我们首先从图像集里面过滤出三种颜色的信号灯,然后各取一张进行显示:

red_images = [img for img in IMAGE_LIST if img[1]=='red']
yellow_images = [img for img in IMAGE_LIST if img[1]=='yellow']
green_images = [img for img in IMAGE_LIST if img[1]=='green']


f,(ax1,ax2,ax3) = plt.subplots(1,3,figsize=(15,5))
ax1.imshow(red_images[0][0])
ax2.imshow(yellow_images[0][0])
ax3.imshow(green_images[0][0])
ax1.set_title(red_images[0][1])
ax2.set_title(yellow_images[0][1])
ax3.set_title(green_images[0][1])

2. 图像预处理

通过观察,可以发现几点关键信息:[^1]

  1. 图片尺寸不一致
  2. 图片光照条件不一致

为此我们需要对图像进行预处理:

  1. 标准化
  2. one-hot 编码
#标准化
def standardize_input(image): 
    standard_im = np.copy(image)
    standard_im = cv.Resize(standard_im,(32,32))
    return standard_im
#one-hot 编码
def one_hot_encode(label):
    if(label=='red'):
        one_hot_encoded = [1,0,0]
    elif(label=='yellow'):
        one_hot_encoded = [0,1,0]
    elif(label=='green'):
        one_hot_encoded = [0,0,1]    
    return one_hot_encoded

随后将图像集传入将所有图像进行标准化

def standardize(image_list):
    standard_list = []
    for item in image_list:
        image = item[0]
        label = item[1]

        #标准化一幅图像
        standardized_im = standardize_input(image)

        # 编码
        one_hot_label = one_hot_encode(label)    

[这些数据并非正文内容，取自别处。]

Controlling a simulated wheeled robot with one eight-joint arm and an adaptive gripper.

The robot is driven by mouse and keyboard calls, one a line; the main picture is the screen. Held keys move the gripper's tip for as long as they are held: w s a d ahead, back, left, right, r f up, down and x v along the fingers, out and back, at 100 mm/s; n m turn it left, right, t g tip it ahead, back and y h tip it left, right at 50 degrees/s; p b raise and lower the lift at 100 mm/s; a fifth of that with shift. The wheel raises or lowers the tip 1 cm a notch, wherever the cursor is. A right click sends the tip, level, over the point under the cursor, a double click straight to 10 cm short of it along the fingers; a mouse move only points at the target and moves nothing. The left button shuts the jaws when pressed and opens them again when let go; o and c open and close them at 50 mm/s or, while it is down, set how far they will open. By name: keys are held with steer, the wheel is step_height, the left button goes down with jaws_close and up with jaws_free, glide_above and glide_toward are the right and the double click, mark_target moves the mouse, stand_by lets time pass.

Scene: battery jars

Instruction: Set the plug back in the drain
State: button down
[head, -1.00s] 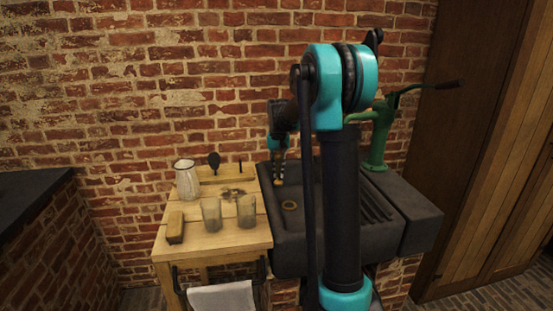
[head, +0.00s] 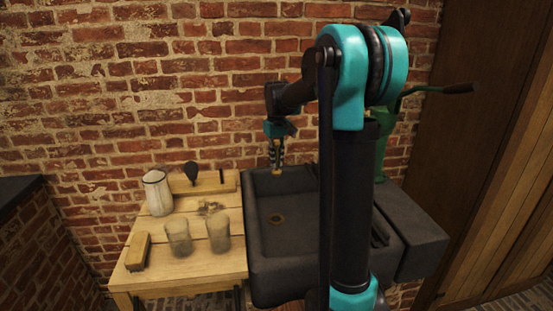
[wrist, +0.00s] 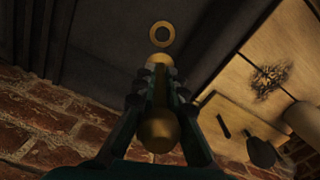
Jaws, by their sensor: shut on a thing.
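The brass plug (head: 276,171) is in my gripper (head: 276,158), held above the back part of the dark stone sink (head: 300,270). In the wrist view, my gripper (wrist: 162,82) is shut on the plug (wrist: 157,131), with a round brass knob between the fingers and a brass end beyond the fingertips. The brass drain ring (head: 277,219) is open in the sink floor, in front of and below the plug. It also shows in the wrist view (wrist: 162,34), just above the plug's far end and apart from it.
A green pump (head: 385,145) stands at the right. The brick wall is close behind my gripper.

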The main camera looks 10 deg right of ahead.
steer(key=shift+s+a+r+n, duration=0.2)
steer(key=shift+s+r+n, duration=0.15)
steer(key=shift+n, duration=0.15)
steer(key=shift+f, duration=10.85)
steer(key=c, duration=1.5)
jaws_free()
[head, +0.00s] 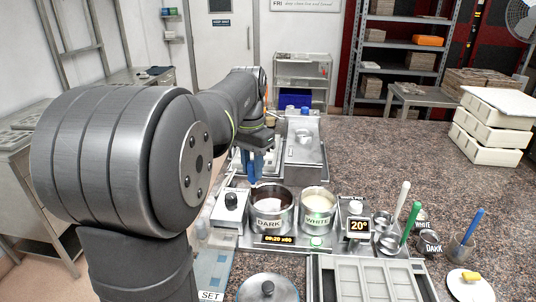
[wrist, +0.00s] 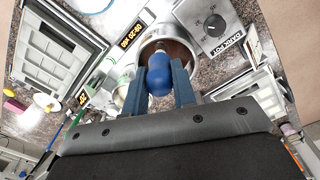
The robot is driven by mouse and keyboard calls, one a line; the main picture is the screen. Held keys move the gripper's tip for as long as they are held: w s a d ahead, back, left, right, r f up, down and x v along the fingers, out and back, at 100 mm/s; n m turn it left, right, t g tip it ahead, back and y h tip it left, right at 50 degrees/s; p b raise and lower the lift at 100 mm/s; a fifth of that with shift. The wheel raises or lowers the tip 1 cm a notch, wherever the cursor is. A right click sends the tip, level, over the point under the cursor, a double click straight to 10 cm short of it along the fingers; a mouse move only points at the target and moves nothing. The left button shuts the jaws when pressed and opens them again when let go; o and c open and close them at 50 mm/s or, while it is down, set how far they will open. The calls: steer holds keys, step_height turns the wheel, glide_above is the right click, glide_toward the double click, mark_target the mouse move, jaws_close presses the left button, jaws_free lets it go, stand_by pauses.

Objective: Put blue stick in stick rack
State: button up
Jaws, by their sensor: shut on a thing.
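A blue stick (head: 473,226) leans upright in a steel cup (head: 460,249) at the right of the head view, far from my gripper. A green stick (head: 410,223) and a white stick (head: 402,198) stand by small metal cups (head: 388,243); I cannot tell whether this is the stick rack. My gripper (head: 254,172) points down above the dark pot (head: 270,220). In the wrist view my gripper (wrist: 160,88) is shut on a rounded blue thing (wrist: 159,76) with a pale part beyond it. Its lower part is hidden.
The white pot (head: 317,222) stands right of the dark pot, with a temperature display (head: 359,226) beside it. The counter's back right is mostly clear before stacked white boxes (head: 490,130).

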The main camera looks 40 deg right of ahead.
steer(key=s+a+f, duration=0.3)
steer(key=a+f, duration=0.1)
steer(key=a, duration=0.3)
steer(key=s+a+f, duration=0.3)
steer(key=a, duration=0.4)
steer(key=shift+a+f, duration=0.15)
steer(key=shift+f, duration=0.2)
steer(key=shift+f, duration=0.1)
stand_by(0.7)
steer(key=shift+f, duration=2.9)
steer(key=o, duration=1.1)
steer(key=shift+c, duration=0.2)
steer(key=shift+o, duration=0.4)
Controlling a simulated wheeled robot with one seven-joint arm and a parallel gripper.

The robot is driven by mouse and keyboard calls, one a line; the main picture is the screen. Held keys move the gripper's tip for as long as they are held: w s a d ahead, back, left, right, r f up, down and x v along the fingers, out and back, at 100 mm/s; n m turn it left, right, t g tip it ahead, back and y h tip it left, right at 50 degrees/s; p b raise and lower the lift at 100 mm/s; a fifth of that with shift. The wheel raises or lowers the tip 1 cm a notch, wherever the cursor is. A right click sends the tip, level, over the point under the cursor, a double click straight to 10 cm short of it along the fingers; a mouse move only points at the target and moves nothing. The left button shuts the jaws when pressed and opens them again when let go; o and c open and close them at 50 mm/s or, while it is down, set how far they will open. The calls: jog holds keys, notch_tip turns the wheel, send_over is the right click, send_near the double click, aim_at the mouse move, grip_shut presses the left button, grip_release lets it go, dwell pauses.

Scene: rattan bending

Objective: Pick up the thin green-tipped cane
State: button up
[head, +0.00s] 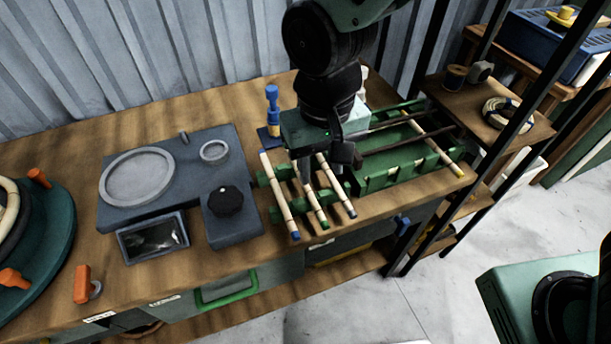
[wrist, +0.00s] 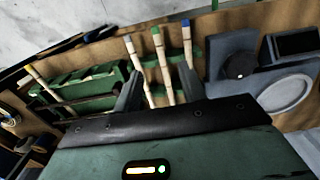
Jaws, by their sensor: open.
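The thin green-tipped cane (head: 311,195) lies in the middle of three canes across the green rack; its green end points to the front of the bench. In the wrist view the green-tipped cane (wrist: 162,62) shows between my two fingers. My gripper (head: 325,165) is open above the rack's back part, and it also shows in the wrist view (wrist: 160,74). The grey-tipped cane (wrist: 138,62) appears close beside one finger, and the blue-tipped cane (wrist: 190,62) beside the other. The gap in height between fingers and canes is hard to tell. My gripper hides the back part of the canes.
A green slotted box (head: 395,165) with dark rods and a yellow-tipped cane (head: 440,150) stands right of the rack. A grey fixture block (head: 170,175) is to the left. Bare bench top shows in front of the rack.

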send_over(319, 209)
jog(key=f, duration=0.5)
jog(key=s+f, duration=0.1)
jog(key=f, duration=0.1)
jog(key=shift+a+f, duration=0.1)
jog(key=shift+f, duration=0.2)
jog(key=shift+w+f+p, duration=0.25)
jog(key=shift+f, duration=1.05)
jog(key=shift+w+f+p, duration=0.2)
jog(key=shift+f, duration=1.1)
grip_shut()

      standard_list.append((standardized_im, one_hot_label))
        
    return standard_list


STANDARDIZED_LIST = standardize(IMAGE_LIST)

STANDARDIZED_LIST中的结果选择其一打印出来

3. 特性提取

抽取特征

  1. 亮度特征
  2. 颜色特征
  3. ....

1. 亮度特征

首先我们将图像转换为 hsv 颜色空间

image_num = 0
test_im = STANDARDIZED_LIST[image_num][0]
test_label = STANDARDIZED_LIST[image_num][1]

# Convert to HSV
hsv = cv2.cvtColor(test_im, cv2.COLOR_RGB2HSV)

# Print image label
print('Label [red, yellow, green]: ' + str(test_label))

# HSV channels
h = hsv[:,:,0]
s = hsv[:,:,1]
v = hsv[:,:,2]

f, (ax1, ax2, ax3, ax4) = plt.subplots(1, 4, figsize=(20,10))
ax1.set_title('Standardized image')
ax1.imshow(test_im)
ax2.set_title('H channel')
ax2.imshow(h, cmap='gray')
ax3.set_title('S channel')
ax3.imshow(s, cmap='gray')
ax4.set_title('V channel')
ax4.imshow(v, cmap='gray')

由此可以看到,value 最能作为图像的特征,但是首先我们需要对图像进行预处理,这里的预处理指的是,我们需要对图像进行一些裁剪,保证信号灯部分占据主体。随后,将图像分割为上中下三部分,分别求对应部分像素value值的和,确定最亮的部分位于图像上中下哪个部分,以此作为信号灯判断的依据。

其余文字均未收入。